U.S. Women's Soccer Coach's Yearly Pay 72 Percent Less Than Men's Coach

U.S. women's soccer coach Vlatko Andonovski made about 72 percent less in his first full year in the position than men's coach Gregg Berhalter did in the same 12-month period.

Andonovski earned $357,597 in the year ending March 31, 2021, compared with Berhalter's earnings of $1,291,539, the Associated Press reported. Berhalter was the highest-paid employee in the United States Soccer Federation (USSF).

The disclosure of the huge difference in salary between the two coaches comes as the U.S. women's national team is pushing to receive the same pay as its male counterpart. As of January this year, the men's and women's teams have not agreed on a single pay structure, which the USSF proposed in the wake of a March 2019 lawsuit from the women's team players.

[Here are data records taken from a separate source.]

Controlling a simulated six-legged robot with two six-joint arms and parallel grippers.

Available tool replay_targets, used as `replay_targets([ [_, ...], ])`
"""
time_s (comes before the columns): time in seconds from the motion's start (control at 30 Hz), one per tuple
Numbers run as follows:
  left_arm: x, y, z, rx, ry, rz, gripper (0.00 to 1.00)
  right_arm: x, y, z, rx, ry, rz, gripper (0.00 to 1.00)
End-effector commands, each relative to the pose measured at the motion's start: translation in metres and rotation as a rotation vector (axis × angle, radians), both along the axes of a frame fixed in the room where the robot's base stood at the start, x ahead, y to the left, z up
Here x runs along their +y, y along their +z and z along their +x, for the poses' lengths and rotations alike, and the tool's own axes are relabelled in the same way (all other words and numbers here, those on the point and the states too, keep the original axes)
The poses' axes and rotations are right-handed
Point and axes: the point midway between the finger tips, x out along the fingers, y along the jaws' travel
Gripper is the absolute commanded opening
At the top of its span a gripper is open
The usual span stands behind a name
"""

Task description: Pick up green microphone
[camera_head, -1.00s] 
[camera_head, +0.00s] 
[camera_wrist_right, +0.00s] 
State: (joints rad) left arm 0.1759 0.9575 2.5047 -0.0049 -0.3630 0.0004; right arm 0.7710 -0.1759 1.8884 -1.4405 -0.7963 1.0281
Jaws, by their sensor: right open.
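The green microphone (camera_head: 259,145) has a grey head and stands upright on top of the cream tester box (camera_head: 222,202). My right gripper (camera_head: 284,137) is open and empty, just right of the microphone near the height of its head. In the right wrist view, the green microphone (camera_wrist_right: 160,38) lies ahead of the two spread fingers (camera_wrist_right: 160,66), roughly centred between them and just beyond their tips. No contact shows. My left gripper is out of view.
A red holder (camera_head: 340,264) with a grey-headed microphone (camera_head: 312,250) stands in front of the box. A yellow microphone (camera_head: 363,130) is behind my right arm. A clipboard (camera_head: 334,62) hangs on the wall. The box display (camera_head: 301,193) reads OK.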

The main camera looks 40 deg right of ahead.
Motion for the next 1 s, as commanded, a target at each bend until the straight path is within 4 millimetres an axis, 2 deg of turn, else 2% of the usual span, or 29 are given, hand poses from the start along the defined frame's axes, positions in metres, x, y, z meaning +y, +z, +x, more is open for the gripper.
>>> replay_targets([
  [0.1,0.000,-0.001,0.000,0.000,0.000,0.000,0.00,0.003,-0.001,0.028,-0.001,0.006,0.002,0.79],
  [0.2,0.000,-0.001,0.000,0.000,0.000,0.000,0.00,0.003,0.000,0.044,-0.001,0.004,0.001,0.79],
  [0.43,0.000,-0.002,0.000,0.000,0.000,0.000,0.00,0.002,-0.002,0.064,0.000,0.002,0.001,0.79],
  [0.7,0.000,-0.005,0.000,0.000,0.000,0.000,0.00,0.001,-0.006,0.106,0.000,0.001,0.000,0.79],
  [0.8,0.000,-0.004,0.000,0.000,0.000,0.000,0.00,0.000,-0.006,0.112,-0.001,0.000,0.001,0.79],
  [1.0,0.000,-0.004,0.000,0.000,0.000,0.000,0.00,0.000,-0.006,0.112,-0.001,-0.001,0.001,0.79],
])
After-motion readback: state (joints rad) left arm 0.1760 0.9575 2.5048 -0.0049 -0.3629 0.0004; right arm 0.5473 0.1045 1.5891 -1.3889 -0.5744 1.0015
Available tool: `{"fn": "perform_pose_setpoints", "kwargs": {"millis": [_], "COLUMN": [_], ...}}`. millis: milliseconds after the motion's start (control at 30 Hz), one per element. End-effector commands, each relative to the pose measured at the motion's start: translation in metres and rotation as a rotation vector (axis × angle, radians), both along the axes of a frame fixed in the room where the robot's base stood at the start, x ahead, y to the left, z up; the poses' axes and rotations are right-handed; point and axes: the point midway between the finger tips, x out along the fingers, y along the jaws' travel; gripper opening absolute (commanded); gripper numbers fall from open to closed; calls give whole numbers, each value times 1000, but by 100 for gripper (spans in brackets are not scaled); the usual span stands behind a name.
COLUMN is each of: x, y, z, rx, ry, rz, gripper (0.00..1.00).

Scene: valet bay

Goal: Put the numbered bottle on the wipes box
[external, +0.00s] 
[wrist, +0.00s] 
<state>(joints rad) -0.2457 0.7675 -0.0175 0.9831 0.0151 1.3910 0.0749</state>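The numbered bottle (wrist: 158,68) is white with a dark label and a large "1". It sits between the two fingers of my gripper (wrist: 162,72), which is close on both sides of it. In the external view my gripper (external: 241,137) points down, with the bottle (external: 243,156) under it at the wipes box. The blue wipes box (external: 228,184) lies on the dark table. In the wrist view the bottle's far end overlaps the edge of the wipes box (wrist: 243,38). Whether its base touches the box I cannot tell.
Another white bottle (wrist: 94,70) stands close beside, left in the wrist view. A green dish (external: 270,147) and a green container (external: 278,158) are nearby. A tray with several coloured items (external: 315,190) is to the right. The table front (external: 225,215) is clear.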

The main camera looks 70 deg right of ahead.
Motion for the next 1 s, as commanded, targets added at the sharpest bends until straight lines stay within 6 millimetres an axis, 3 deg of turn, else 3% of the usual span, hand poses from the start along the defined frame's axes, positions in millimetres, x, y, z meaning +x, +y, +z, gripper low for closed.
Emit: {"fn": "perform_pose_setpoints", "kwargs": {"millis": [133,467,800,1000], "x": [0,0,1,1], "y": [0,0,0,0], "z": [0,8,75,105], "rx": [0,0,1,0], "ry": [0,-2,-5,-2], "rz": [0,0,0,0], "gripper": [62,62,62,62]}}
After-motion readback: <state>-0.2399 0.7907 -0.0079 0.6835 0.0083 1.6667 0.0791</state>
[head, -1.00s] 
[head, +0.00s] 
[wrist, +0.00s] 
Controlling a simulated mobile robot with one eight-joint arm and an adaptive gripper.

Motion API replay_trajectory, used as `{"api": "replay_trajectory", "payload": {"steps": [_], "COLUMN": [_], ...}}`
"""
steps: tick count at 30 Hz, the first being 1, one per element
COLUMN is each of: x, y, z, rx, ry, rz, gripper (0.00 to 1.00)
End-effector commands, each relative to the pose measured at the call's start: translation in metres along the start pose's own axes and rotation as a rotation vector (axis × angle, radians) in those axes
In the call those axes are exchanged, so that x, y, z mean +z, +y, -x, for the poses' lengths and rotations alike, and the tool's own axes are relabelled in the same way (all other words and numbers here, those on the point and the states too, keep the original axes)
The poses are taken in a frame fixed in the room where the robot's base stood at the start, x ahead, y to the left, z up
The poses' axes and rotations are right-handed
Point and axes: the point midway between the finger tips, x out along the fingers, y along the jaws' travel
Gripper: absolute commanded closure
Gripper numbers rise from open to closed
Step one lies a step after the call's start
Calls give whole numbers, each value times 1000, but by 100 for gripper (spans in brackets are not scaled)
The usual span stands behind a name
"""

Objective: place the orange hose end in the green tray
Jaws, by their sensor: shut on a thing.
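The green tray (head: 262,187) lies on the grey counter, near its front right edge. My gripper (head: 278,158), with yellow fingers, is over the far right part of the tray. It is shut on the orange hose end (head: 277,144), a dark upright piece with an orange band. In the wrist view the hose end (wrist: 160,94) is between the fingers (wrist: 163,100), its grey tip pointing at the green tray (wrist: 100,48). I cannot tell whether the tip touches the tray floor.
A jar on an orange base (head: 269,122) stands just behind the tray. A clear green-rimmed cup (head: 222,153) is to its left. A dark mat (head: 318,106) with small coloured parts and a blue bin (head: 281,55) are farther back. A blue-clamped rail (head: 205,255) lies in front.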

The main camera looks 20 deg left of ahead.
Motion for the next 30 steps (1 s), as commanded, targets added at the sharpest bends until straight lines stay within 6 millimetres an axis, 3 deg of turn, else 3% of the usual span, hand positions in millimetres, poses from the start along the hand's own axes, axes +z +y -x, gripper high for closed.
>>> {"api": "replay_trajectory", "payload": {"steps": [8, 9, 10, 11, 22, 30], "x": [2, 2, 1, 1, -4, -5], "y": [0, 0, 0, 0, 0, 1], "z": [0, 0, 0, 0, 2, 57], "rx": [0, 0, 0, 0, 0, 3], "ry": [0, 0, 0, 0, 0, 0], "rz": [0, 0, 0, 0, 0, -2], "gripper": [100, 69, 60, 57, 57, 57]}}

The USSF met jointly with the unions for the men's and women's teams in November 2021 and said that it had agreed to extend the negotiation window for a collective bargaining agreement until the end of this March, Newsweek reported.

Soccer Coach Pay Gap
U.S. women's soccer coach Vlatko Andonovski made 72 percent less in his first full year in the position than men's coach Gregg Berhalter did. Above, Berhalter looks on after a FIFA World Cup qualifying soccer match against El Salvador, Thursday, Jan. 27, 2022, in Columbus, Ohio. Julio Cortez/AP Photo

Andonovski was hired in October 2019 and earned roughly half of the $713,352 made by Jill Ellis, his predecessor, in the year ending March 31, 2020, the AP reported. During that fiscal year, the women's team won its fourth title at the FIFA Women's World Cup.

Contracts for U.S. coaches include large bonuses for World Cup performances, according to the AP.

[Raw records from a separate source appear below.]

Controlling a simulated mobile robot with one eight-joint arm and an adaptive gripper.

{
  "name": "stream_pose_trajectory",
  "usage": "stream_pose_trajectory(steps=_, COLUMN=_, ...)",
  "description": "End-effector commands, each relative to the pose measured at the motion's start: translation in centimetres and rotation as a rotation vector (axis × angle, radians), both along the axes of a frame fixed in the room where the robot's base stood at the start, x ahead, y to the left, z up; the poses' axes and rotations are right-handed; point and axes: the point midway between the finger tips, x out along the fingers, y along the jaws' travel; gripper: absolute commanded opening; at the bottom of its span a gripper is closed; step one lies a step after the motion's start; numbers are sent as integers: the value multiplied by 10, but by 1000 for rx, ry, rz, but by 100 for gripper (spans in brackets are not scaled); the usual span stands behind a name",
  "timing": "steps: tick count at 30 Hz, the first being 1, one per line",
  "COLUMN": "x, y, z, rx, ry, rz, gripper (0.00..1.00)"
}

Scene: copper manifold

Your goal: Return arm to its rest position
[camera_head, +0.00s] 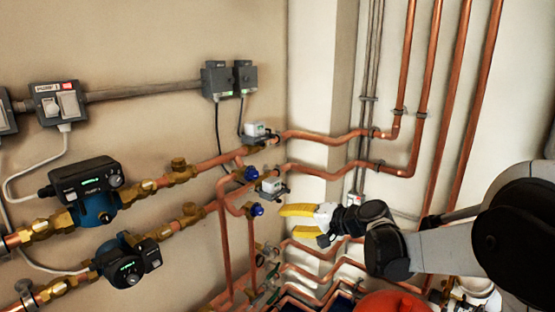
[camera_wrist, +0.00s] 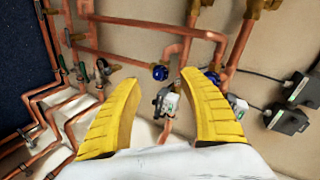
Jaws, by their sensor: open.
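My gripper (camera_head: 299,222) is at the middle of the head view, with yellow fingers pointing left toward the copper manifold. In the wrist view the two yellow fingers of my gripper (camera_wrist: 162,105) are spread apart with nothing held between them. My arm comes in from the right side of the head view. A small grey-white valve actuator (camera_head: 271,186) sits just left of and above the fingertips. In the wrist view a white-topped actuator (camera_wrist: 168,102) shows in the gap between the fingers, beyond them. I cannot tell the exact distance from it.
Copper pipes (camera_head: 225,235) with blue-handled valves (camera_head: 257,210) run close by the fingertips. Vertical copper pipes (camera_head: 475,100) rise behind the arm. Two pumps (camera_head: 88,192) are on the left wall. A red rounded object (camera_head: 392,302) is below the arm. Open space lies in front of the upper wall.

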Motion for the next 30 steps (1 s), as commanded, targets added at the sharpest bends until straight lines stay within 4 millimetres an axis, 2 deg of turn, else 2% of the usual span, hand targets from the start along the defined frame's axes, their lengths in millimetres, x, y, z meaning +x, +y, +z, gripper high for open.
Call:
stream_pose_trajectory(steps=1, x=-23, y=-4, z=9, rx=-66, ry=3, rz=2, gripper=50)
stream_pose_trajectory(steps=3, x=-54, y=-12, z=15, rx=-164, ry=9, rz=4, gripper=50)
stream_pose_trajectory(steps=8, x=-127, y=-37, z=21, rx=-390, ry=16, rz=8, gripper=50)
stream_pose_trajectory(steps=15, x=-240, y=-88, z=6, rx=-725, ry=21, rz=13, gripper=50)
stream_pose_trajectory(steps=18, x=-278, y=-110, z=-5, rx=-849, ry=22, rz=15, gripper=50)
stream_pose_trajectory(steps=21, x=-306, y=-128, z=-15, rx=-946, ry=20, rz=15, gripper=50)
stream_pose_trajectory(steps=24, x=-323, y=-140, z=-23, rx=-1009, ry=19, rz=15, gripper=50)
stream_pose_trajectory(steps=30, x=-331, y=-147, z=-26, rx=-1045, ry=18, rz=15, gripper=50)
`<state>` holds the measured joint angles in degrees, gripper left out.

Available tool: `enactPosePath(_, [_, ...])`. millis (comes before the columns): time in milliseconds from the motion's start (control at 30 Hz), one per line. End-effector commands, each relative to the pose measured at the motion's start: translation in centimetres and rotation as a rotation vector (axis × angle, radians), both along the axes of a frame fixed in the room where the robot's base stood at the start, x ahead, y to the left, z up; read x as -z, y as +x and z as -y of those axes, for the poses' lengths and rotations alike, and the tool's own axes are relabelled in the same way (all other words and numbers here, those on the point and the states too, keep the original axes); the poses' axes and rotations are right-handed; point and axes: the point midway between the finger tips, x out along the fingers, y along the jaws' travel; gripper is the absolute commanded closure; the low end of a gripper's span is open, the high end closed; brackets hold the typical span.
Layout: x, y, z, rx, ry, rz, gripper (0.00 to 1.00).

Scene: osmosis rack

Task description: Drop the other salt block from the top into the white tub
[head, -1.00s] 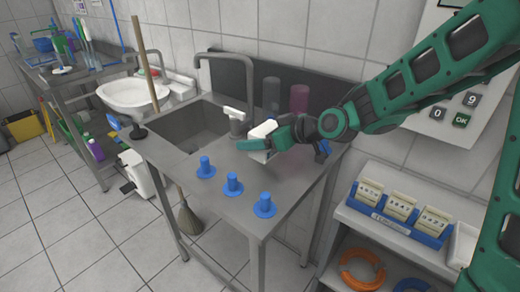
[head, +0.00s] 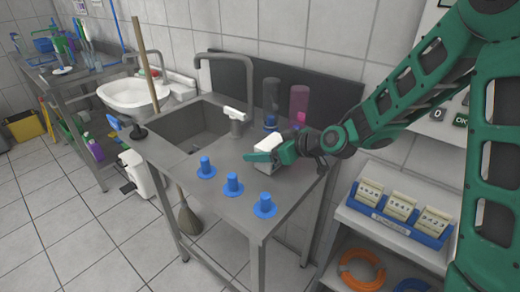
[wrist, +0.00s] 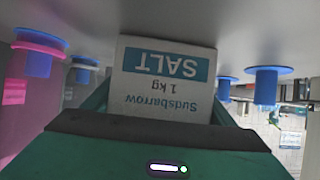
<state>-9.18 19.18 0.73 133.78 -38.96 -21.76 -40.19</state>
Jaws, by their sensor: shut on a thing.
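My gripper (head: 264,157) is shut on a white salt block (head: 270,143) over the right part of the steel counter (head: 215,185). In the wrist view the block (wrist: 165,75) fills the middle between the jaws. Its blue and white label, reading "SALT" and "1 kg", appears upside down. The fingers hide part of the block in the head view, and I cannot tell whether it touches the counter. A white bin-like container (head: 136,174) stands on the floor left of the counter. I cannot tell whether it is the white tub.
Several blue pegs, one at the front corner (head: 264,206), stand on the counter. Clear (head: 271,95) and pink (head: 299,102) cylinders stand behind my gripper. A tap arches over the sink (head: 185,128). A blue tray (head: 398,218) of labelled packs sits on the right shelf.

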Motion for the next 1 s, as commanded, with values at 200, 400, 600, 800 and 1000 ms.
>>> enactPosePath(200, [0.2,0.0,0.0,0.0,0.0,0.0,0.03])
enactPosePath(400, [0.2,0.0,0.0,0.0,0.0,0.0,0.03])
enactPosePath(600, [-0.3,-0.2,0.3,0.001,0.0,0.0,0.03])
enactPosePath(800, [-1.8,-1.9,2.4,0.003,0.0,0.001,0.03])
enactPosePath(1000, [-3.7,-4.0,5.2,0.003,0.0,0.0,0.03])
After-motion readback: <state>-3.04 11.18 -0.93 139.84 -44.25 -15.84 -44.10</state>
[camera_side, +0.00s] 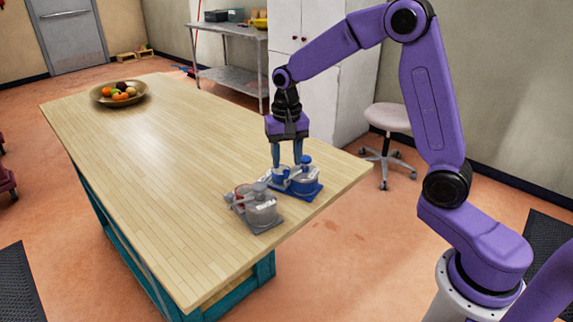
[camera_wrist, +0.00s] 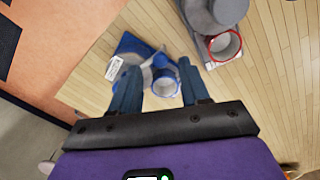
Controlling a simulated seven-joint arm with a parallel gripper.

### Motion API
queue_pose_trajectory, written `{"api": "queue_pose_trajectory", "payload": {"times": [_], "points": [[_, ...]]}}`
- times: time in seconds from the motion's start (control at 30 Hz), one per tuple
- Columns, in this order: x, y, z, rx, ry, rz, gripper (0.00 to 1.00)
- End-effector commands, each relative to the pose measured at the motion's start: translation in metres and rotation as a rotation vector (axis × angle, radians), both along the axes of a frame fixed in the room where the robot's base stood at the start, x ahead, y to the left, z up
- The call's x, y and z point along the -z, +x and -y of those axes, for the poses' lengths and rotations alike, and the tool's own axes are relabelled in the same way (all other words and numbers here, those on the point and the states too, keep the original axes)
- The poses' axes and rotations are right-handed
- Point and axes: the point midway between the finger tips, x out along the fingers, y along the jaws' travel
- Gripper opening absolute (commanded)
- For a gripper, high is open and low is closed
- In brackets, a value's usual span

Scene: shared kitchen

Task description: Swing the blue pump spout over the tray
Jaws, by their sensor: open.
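The blue pump (camera_side: 306,186) stands near the table's right end, with a blue base, a pale body and a blue knob on top. In the wrist view, its blue base (camera_wrist: 130,46) carries a white label. A small round blue-rimmed cup or tray (camera_wrist: 165,86) sits beside the pump body. My gripper (camera_side: 287,162) points down, open, with its fingers just above or at the pump; contact is unclear. In the wrist view, my gripper's fingers (camera_wrist: 157,70) lie on either side of the pump parts. The spout is partly hidden and its exact direction is unclear.
A similar grey pump (camera_side: 262,212), with a red-rimmed cup (camera_wrist: 224,46), stands close beside the blue one, nearer the table's front edge. A fruit bowl (camera_side: 119,93) sits at the far end. The wooden table (camera_side: 160,160) between is clear.

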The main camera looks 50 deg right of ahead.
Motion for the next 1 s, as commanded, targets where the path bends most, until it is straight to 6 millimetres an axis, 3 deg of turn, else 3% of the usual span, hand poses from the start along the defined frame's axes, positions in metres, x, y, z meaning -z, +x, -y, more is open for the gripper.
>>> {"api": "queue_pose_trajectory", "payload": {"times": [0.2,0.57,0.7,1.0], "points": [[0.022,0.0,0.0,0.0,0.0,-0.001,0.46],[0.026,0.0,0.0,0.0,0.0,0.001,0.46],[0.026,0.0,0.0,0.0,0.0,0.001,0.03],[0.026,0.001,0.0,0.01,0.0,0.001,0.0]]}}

Ellis also earned more than Andonovski in the fiscal year ending in March 2021. Listed as an ambassador and former key employee, she was paid $413,440 under a contract that ended in March last year, the AP reported.

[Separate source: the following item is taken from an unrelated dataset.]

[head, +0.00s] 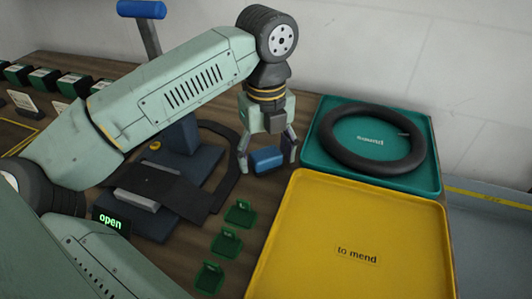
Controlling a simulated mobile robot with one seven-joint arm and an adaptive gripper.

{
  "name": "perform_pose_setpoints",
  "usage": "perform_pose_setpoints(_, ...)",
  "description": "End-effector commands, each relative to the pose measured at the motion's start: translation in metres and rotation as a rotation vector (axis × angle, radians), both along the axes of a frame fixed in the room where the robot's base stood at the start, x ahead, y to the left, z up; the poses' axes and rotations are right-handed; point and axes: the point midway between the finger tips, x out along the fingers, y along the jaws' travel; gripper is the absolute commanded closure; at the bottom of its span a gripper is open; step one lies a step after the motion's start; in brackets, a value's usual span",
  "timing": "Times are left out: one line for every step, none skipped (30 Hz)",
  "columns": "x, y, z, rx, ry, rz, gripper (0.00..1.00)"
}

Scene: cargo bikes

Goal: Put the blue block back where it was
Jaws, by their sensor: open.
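The blue block (267,160) is a small box-shaped piece. It shows between the two fingers of my gripper (266,167), which points down with its fingers spread apart. A gap shows on the block's left side; on the right I cannot tell whether the finger touches it. The block appears to be at the wooden table top, just behind the yellow tray's back left corner, but its underside is hard to make out.
A yellow tray (300,255) labelled "to mend" is in front, and a teal tray (428,183) holding a black tyre (335,160) is behind it. Green holders (226,242) line the table left of the yellow tray. A dark blue stand (180,135) is farther left.

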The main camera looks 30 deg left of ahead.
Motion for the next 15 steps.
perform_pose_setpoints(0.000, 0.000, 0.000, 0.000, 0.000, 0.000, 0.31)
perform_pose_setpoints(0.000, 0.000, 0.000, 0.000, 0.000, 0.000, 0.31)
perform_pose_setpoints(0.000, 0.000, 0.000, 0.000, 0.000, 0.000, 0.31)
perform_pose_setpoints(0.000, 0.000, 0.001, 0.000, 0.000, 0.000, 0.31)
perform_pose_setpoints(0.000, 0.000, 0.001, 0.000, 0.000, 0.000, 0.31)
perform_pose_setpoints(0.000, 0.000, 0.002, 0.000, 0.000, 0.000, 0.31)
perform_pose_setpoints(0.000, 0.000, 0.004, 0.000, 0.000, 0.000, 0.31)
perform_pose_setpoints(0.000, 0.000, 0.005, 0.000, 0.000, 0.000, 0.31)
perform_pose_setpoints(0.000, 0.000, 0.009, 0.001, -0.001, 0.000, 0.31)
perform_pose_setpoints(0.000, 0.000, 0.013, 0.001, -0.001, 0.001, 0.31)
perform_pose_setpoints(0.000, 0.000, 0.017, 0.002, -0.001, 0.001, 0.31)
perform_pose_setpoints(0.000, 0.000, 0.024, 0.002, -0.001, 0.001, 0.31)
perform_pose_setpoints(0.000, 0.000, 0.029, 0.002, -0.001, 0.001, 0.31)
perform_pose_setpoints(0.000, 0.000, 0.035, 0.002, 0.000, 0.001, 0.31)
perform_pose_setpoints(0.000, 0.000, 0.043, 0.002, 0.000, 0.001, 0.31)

Federal law does not require the unions for the men's and women's teams to reach similar CBAs. But U.S. Soccer Federation President Cindy Parlow Cone wrote in a letter in January that the federation had offered identical contract proposals last September, "with the goal of aligning both teams under a single collective bargaining agreement (CBA) structure."

Cone wrote that neither union had committed at that point to a single pay structure but said the federation has been "encouraged that they are willing to join us in discussions about that possibility as we continue to negotiate separate CBAs with each for now."

The letter added, "Additionally, we are still focused on taking the important step of equalizing FIFA World Cup prize money, and will not agree to any collective bargaining agreement that does not include that commitment from the two unions."

Newsweek reached out to the USSF for comment on the coaches' salary differences and the contract negotiations but did not hear back by publication time.

Update 02/16/22, 2:40 p.m. ET: This story has been updated with additional information and background.